◆ **Data block**:
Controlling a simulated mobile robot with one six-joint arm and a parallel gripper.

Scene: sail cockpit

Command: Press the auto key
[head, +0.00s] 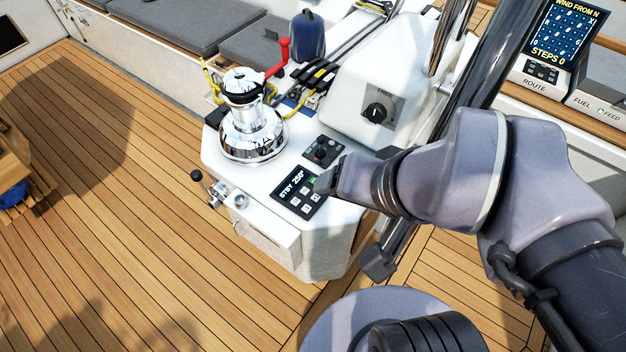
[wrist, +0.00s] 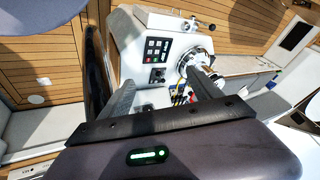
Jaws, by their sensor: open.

◆ **What you have to do**: Do not copy the pictures, but repeat every line exactly.

◆ **Solution for this exercise**:
Controlling a simulated mobile robot with one six-joint arm and a parallel gripper.

Scene: sail cockpit

Command: Press the auto key
[head, +0.00s] 
[wrist, +0.00s] 
Jaws, by their sensor: open.

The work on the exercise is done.